The Uneasy Marriage between Women's Studies and Feminism in Taiwan
If we broadly define women's studies to encompass studies on, for, or by women, then the history of women's studies in Taiwan can be divided into four periods corresponding to the development of the local feminist movement: (1) the pre-movement period ( before 1972), when there was little research on women; (2) the first wave ( 1972-1982), when research on women increased as Western feminism was imported; (3) the second wave ( 1982-1993), marked by the integration of women's studies into academic institutions as well as an emerging split between feminist and nonfeminist women's studies scholars; and (4) the third wave ( 1993-), when women's studies became more connected to the feminist movement. This essay documents and analyzes this historical process of change from the perspective of a feminist activist and researcher who has been involved in the movement for more than a decade.

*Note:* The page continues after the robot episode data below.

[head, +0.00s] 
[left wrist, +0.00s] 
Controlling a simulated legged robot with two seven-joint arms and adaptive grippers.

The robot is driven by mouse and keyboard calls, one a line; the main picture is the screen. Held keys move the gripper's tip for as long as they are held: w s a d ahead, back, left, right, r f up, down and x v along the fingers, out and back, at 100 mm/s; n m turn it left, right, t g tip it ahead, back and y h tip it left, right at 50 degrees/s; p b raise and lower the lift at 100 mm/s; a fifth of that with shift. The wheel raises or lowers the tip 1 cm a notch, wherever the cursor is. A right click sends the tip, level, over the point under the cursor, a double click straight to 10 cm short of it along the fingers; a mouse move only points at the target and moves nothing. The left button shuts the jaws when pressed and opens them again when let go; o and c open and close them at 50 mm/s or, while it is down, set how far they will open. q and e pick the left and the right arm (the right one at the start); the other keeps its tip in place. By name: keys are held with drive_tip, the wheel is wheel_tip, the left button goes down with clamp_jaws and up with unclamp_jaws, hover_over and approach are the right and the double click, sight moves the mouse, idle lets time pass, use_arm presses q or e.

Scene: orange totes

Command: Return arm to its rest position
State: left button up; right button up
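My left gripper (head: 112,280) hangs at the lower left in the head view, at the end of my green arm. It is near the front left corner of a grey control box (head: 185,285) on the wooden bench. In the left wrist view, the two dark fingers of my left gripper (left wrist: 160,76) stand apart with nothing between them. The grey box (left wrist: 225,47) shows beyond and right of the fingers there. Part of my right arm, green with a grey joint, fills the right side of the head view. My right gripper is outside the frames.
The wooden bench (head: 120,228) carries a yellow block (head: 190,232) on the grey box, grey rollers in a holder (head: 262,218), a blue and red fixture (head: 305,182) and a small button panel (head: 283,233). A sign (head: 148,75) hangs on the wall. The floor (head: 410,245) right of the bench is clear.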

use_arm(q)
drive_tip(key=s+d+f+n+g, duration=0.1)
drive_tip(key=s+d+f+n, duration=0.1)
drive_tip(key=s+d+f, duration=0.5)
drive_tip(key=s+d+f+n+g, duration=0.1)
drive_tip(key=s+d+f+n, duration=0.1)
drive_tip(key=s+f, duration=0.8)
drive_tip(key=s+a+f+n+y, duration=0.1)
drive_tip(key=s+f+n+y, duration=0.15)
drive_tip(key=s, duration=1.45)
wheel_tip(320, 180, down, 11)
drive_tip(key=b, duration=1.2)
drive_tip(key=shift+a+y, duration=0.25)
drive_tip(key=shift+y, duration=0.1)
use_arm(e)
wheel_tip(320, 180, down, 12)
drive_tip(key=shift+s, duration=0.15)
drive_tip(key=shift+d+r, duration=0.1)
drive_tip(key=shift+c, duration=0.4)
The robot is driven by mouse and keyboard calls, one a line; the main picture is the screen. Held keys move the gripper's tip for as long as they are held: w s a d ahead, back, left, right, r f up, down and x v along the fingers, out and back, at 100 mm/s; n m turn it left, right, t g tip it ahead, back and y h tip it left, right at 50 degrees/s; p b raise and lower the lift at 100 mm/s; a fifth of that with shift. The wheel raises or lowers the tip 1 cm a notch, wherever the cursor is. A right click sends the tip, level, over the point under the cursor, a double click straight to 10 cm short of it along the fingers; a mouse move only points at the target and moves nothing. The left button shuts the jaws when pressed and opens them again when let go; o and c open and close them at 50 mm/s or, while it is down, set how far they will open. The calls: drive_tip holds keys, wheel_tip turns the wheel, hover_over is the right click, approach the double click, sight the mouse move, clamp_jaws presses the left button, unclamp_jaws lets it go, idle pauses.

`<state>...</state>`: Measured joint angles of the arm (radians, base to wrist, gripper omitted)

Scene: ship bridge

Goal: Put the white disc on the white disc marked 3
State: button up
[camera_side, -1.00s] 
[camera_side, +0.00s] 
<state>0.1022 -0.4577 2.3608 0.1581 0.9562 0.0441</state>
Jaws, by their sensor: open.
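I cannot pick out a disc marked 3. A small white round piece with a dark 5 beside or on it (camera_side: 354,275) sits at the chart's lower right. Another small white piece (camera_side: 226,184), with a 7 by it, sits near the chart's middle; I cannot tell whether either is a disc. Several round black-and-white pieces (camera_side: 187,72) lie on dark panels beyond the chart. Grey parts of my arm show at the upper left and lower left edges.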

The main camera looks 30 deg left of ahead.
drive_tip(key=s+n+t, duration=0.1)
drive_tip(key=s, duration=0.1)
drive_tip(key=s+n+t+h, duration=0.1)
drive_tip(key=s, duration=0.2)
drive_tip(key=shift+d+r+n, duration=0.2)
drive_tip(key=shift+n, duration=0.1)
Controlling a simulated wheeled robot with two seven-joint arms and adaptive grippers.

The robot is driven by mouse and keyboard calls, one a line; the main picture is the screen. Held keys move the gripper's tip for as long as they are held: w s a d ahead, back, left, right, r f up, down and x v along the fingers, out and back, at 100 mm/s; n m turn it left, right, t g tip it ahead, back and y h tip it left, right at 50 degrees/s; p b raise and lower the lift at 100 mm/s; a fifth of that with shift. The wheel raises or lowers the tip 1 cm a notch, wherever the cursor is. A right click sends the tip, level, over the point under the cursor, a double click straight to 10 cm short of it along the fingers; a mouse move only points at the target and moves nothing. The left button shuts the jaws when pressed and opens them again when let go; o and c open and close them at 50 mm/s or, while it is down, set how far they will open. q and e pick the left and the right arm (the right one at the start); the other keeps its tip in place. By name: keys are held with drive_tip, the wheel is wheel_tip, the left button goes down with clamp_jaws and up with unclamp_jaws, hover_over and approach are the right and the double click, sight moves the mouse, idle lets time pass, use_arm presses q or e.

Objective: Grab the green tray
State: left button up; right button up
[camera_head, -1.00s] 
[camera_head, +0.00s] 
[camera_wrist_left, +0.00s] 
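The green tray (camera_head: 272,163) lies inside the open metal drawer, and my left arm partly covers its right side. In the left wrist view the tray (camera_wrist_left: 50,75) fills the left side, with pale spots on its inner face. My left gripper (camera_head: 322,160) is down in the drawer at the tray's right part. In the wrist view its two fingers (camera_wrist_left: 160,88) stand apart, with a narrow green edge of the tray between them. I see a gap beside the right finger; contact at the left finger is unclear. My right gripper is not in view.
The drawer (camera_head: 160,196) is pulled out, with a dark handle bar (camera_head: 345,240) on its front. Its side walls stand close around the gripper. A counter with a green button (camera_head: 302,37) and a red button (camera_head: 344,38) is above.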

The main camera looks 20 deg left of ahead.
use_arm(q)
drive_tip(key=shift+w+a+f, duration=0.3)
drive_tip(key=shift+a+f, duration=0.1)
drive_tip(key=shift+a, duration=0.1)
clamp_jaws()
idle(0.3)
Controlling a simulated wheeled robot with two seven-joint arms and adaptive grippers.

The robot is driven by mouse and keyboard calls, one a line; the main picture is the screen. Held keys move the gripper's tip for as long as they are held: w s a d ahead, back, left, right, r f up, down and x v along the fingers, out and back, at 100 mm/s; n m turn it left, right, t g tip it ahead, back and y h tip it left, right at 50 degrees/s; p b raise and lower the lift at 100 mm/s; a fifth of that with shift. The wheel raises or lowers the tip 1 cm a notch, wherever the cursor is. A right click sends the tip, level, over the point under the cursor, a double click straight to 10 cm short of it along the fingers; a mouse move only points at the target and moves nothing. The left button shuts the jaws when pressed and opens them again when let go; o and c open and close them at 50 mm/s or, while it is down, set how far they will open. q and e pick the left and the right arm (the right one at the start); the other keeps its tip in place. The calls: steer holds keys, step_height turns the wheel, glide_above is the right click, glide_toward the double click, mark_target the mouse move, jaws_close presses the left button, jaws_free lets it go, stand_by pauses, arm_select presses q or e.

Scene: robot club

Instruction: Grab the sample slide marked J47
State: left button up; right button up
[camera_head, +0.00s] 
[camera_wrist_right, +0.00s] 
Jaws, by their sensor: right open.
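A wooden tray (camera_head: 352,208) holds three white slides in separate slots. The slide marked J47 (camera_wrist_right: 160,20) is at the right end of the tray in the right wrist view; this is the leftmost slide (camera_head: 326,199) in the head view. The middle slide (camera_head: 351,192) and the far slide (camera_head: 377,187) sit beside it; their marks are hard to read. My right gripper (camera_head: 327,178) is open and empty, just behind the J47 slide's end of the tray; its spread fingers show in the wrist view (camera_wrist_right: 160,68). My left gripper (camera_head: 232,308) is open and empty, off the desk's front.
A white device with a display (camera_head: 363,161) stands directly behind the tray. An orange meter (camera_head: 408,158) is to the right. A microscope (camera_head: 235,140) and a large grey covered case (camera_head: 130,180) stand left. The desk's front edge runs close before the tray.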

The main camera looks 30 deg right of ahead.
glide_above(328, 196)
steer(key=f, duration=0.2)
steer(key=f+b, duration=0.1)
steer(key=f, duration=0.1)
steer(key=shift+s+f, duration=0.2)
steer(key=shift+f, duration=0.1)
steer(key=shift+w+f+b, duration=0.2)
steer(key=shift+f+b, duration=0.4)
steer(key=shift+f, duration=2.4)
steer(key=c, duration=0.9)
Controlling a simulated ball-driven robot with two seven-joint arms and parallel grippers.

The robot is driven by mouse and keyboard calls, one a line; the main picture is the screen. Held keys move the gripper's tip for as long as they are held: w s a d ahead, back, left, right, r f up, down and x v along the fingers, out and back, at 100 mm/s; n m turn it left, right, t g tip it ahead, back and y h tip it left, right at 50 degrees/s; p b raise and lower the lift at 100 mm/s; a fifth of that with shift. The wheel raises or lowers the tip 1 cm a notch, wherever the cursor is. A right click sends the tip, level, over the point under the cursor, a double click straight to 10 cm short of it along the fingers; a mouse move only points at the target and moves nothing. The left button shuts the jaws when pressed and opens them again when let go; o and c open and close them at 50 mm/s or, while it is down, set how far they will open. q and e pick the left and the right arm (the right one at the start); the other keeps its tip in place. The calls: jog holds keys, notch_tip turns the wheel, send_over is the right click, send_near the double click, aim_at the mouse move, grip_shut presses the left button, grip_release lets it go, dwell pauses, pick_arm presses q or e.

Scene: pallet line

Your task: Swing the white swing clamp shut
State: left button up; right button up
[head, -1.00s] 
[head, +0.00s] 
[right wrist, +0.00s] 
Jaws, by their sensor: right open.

Before 1972 there was very little research on women in Taiwan. Among the 1,669 entries in the Bibliography of Literature on Women in Taiwan (published in 1990), only 147 were published between 1900 and 1971. More than half of these works are related to marriage and family life and women's legal status. The rest consist of studies on family planning and women's work, psychology, and education. Among all of the publications, at least 11 deal with adopted daughters (yang-nü) and child daughters-in-law (t'ungyang-hsi), reflecting the special situation of women at the time.